• **DATA SECTION**:
--*--

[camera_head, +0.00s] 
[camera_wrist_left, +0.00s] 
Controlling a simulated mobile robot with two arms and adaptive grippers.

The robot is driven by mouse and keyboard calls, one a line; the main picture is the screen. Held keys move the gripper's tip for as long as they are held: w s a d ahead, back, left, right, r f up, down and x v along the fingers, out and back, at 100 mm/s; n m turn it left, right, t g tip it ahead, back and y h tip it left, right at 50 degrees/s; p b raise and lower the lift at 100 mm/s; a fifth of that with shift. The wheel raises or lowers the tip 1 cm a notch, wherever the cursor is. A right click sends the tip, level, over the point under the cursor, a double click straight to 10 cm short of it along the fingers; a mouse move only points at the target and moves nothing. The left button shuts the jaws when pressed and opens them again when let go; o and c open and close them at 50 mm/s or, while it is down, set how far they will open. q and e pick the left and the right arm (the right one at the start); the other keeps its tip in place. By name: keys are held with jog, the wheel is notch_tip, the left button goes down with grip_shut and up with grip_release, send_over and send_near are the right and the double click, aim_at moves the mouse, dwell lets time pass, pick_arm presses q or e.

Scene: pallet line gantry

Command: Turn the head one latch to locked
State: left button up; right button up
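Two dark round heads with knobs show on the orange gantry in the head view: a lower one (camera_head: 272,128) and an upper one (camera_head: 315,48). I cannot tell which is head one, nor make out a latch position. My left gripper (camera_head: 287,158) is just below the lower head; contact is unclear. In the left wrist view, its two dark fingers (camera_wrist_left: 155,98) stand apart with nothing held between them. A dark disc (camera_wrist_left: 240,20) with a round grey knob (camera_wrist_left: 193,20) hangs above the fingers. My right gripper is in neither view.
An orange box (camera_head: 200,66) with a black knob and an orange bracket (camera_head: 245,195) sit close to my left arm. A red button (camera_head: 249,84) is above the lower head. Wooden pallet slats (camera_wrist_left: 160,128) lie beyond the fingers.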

--*--

• **REQUIRED WORK**: Repeat the data above, word for word.

• **RIGHT ANSWER**:
[camera_head, +0.00s] 
[camera_wrist_left, +0.00s] 
Controlling a simulated mobile robot with two arms and adaptive grippers.

The robot is driven by mouse and keyboard calls, one a line; the main picture is the screen. Held keys move the gripper's tip for as long as they are held: w s a d ahead, back, left, right, r f up, down and x v along the fingers, out and back, at 100 mm/s; n m turn it left, right, t g tip it ahead, back and y h tip it left, right at 50 degrees/s; p b raise and lower the lift at 100 mm/s; a fifth of that with shift. The wheel raises or lowers the tip 1 cm a notch, wherever the cursor is. A right click sends the tip, level, over the point under the cursor, a double click straight to 10 cm short of it along the fingers; a mouse move only points at the target and moves nothing. The left button shuts the jaws when pressed and opens them again when let go; o and c open and close them at 50 mm/s or, while it is down, set how far they will open. q and e pick the left and the right arm (the right one at the start); the other keeps its tip in place. By name: keys are held with jog, the wheel is notch_tip, the left button goes down with grip_shut and up with grip_release, send_over and send_near are the right and the double click, aim_at moves the mouse, dwell lets time pass, pick_arm presses q or e.

Scene: pallet line gantry

Command: Turn the head one latch to locked
State: left button up; right button up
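Two dark round heads with knobs show on the orange gantry in the head view: a lower one (camera_head: 272,128) and an upper one (camera_head: 315,48). I cannot tell which is head one, nor make out a latch position. My left gripper (camera_head: 287,158) is just below the lower head; contact is unclear. In the left wrist view, its two dark fingers (camera_wrist_left: 155,98) stand apart with nothing held between them. A dark disc (camera_wrist_left: 240,20) with a round grey knob (camera_wrist_left: 193,20) hangs above the fingers. My right gripper is in neither view.
An orange box (camera_head: 200,66) with a black knob and an orange bracket (camera_head: 245,195) sit close to my left arm. A red button (camera_head: 249,84) is above the lower head. Wooden pallet slats (camera_wrist_left: 160,128) lie beyond the fingers.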

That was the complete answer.